Tugas Politik Kaum Revolusioner di Era Imperialisme

Jumat, 03 Juli 2015

Berikut ini adalah diktat presentasi kawan J.S. Anam yang disampaikannya pada Sekolah Marxis yang diselenggarakan oleh Spartakus di Semarang pada awal Desember. Disini, kawan Anam mengupas mengenai imperialisme dan tugas-tugas yang harus diemban oleh kaum revolusioner, khususnya para anggota Spartakus.

“Apa itu Imperialisme” sudah dikupas dengan panjang lebar oleh tulisan Ted Sprague di website Militan. Namun untuk mengantarkan pada pokok analisa, yakni apa tugas politik kaum revolusioner di era imperialisme, saya akan mempertegas kembali apa yang telah ditulis oleh Lenin dan Trotsky mengenai imperialisme.

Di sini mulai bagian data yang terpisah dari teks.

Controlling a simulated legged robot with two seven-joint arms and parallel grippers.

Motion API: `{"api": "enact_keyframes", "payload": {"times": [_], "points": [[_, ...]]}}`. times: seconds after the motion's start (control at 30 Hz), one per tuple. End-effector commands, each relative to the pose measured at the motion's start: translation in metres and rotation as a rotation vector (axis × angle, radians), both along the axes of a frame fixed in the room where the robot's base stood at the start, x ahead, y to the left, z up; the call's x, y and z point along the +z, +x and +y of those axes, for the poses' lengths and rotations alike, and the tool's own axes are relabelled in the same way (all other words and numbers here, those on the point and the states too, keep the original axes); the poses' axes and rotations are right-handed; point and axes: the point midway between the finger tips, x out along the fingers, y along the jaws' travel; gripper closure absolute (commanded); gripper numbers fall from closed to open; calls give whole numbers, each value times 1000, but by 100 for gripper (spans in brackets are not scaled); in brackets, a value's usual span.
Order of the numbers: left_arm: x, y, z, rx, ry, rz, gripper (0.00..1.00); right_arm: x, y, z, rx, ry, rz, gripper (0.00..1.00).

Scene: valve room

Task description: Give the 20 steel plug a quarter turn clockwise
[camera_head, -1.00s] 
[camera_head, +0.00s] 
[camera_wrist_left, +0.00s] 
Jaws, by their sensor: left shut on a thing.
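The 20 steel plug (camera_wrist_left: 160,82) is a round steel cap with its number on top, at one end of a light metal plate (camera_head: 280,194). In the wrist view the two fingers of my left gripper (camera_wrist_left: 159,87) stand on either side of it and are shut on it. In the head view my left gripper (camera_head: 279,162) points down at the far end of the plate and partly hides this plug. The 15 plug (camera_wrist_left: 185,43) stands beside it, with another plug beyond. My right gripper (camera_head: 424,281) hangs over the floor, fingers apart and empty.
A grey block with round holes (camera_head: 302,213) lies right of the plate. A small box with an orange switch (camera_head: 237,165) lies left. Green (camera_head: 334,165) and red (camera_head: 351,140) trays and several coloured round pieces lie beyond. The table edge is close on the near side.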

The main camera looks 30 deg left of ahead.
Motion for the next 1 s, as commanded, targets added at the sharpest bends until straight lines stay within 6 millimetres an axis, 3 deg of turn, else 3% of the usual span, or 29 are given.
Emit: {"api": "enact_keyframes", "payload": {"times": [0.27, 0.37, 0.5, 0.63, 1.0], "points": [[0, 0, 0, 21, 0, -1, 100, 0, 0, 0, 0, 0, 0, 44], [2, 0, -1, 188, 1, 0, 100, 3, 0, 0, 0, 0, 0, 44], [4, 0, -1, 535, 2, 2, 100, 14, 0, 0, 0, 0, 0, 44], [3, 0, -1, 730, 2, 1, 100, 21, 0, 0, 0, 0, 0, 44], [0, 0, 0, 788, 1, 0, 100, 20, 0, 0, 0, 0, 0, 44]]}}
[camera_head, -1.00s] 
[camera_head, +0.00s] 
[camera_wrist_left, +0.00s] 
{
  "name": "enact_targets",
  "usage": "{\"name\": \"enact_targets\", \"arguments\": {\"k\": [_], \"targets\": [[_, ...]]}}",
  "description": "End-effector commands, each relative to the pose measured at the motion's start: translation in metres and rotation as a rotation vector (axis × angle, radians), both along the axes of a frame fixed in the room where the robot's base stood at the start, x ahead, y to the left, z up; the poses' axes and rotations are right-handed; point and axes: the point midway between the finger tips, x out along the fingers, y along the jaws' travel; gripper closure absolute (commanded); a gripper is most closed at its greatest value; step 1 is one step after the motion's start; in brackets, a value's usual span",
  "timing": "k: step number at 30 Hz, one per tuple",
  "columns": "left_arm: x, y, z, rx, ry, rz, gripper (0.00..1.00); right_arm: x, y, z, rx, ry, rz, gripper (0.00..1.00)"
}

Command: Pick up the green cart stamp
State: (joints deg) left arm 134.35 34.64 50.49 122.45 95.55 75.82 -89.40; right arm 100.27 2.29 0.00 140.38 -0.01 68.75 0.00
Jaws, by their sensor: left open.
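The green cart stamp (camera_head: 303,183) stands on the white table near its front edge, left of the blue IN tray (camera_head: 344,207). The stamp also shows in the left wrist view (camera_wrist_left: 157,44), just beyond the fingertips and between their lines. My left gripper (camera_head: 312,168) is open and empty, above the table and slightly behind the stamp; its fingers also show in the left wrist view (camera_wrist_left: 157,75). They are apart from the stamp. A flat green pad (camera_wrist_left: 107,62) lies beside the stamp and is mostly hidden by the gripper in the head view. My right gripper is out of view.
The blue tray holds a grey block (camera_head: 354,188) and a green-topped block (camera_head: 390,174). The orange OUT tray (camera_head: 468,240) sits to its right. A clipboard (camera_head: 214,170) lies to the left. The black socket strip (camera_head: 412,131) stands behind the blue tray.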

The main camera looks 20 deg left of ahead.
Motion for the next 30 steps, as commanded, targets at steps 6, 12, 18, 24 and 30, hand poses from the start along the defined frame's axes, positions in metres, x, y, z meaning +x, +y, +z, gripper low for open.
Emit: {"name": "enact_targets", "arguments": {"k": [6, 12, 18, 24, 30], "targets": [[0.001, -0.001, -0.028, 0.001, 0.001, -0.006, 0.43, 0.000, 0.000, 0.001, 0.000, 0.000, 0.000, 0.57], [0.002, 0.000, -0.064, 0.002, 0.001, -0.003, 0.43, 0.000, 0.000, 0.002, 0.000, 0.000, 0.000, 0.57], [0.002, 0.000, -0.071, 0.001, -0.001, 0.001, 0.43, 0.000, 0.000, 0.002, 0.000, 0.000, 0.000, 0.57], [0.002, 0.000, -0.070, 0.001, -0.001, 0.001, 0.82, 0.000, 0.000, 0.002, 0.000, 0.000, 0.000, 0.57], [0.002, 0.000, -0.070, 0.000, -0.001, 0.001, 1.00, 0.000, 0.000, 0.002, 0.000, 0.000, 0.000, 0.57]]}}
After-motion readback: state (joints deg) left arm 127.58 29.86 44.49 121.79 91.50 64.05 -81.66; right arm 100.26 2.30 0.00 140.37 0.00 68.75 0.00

Imperialisme adalah periode monopoli di dalam sistem kapitalisme — tulis Lenin (dalam “Imperialism, the Highest Stage of Capitalism”). Imperialisme muncul sebagai proses lanjut dari kapitalisme secara umum. Kapitalisme akan disebut sebagai imperialisme-kapitalis ketika berada pada tahapan tertentu, ketika karakteristik fundamentalnya mulai berubah menjadi antitesa-antitesa darinya, ketika perangkat-perangkat pada masa transisi dari kapitalisme ke suatu sistem sosial-ekonomi yang lebih tinggi telah mengambil bentuk dan menunjukkan dirinya di segala bidang [dan di semua lini kehidupan]. Secara ekonomik, lanjut Lenin, hal utama di dalam proses ini adalah perpindahan dari kompetisi bebas kapitalis ke monopoli kapitalis. Kompetisi bebas adalah fitur dasar dari kapitalisme, dan produksi komuditas secara umum; sedangkan monopoli adalah kebalikan dari kompetisi bebas tersebut, yakni penciptaan industri dalam skala besar dan menggencet industri kecil, pengkonsentrasian produksi serta kapital ke titik di mana di dalamnya monopoli telah dan sedang bertumbuh-kembang: kartel-kartel, kongsi-kongsi dan trust-trust, yang di dalamnya terdapat selusin kapital dan juga bank-bank yang memanipulasi uang dalam jumlah milyaran. Pada saat yang sama, monopoli-monopoli tersebut, yang tengah keluar dari kompetisi bebas, tidak sedang mengeliminasi kompetisi bebas, tetapi berada di atas dan di sampingnya, dan oleh sebab itu, memunculkan keakutan-keakutan, antagonisme-antogonisme yang kuat, friksi-friksi dan konflik-konflik. Jadi, monopoli adalah transisi dari kapitalisme ke suatu sistem yang lebih tinggi. Dan imperialisme, dalam definisi singkatnya, menurut Lenin, adalah tahapan monopoli dari kapitalisme.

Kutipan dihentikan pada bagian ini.